The indirect tax administration has shortlisted 50,000 fresh cases that will be taken up for goods and services tax (GST) auditing in the current financial year as part of efforts to increase compliance and widen the tax base, Central Board of Indirect Taxes and Customs (CBIC) Chairman Vivek Johri said in an interview.
"We did about 30,000 GST audits (in 2022-23) pertaining to FY21 and FY22 at the central level. We detected tax evasion worth about Rs 17,000 crore at the end of the financial year 2022-23, and have made recoveries of about 18 per cent or Rs 3,060 crore so far," the CBIC chief said.
The recovery figure is likely to increase as there are "some spillovers which we are expected to conclude in the ongoing financial year," he added.
For FY24, the authority's target to audit 50,000 cases is based on risk parameters. There will be spillovers from earlier years too, he clarified.
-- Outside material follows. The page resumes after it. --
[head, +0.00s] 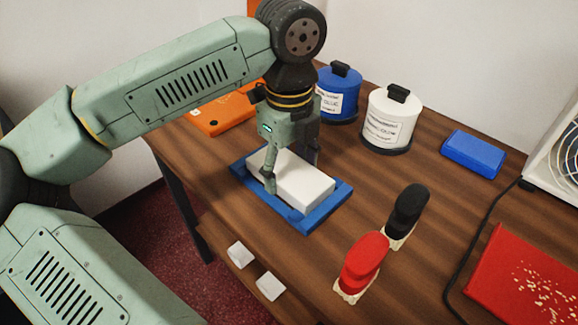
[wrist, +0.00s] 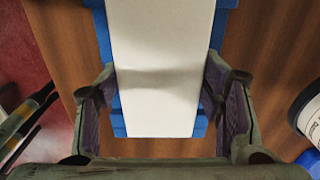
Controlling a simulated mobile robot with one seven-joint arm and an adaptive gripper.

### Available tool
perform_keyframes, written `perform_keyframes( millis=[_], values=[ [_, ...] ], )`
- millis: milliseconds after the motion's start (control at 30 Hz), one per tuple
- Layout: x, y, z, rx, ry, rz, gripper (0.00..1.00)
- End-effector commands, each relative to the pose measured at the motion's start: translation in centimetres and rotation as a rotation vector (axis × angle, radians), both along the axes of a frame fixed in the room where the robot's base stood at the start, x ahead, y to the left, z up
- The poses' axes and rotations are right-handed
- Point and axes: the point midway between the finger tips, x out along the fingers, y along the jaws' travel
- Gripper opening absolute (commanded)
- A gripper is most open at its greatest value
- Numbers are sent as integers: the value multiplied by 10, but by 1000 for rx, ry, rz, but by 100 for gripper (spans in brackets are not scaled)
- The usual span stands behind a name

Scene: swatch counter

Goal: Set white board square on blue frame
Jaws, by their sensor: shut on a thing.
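The white board (head: 305,184) is a flat oblong block lying over the blue frame (head: 320,216), its long sides roughly parallel to the frame's. In the head view more blue shows along the near side than the far side. In the wrist view the board (wrist: 160,45) fills the middle, with blue frame (wrist: 228,4) edges at both sides and below its end. My gripper (head: 289,172) is shut on the board across its width, a finger at each long side. I cannot tell whether the board rests on the frame or hangs just above it.
Blue (head: 338,92) and white (head: 391,118) labelled canisters stand behind the frame. A red-topped (head: 364,260) and a black-topped (head: 405,212) item stand to its right. Two white blocks (head: 240,254) lie near the front edge. A blue box (head: 473,153) and red mat (head: 515,285) lie right.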

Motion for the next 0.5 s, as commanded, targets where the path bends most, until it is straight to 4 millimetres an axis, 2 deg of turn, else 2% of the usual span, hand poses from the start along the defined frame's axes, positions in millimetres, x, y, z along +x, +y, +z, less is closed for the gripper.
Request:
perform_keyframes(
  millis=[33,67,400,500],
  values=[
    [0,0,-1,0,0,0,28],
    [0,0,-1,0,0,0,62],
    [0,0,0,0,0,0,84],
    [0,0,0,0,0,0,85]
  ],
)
GST audits or departmental audits are done to verify declared sales, taxes paid, refunds claimed, and input tax credits availed of by looking at tax returns and other records maintained by businesses. Any mismatch in information across different documents could raise a red flag.
Departmental GST audits picked up momentum in FY23, after businesses were given adequate time to adapt to the indirect tax regime rolled out in 2017. About the recently launched two-month special drive on May 15, Johri said it is meant to clean up the taxpayer base.
"We have shortlisted 30,000 cases for physical verification, of which, so far, 35 per cent or over 10,000 cases have been found to be allegedly involved in the generating fake registration to claim bogus input tax credit (ITC). So far, the department has detected about Rs 7,000 crore of bogus ITC during the drive.
"It is a concerted action with states meant to identify those taxpayers who on the basis of their behaviour and their footprint appear to be suspicious. First, we have generated a list of such taxpayers who appear to be very high-risk; all these taxpayers will be verified physically, just to ensure that they actually have a place of business," he said.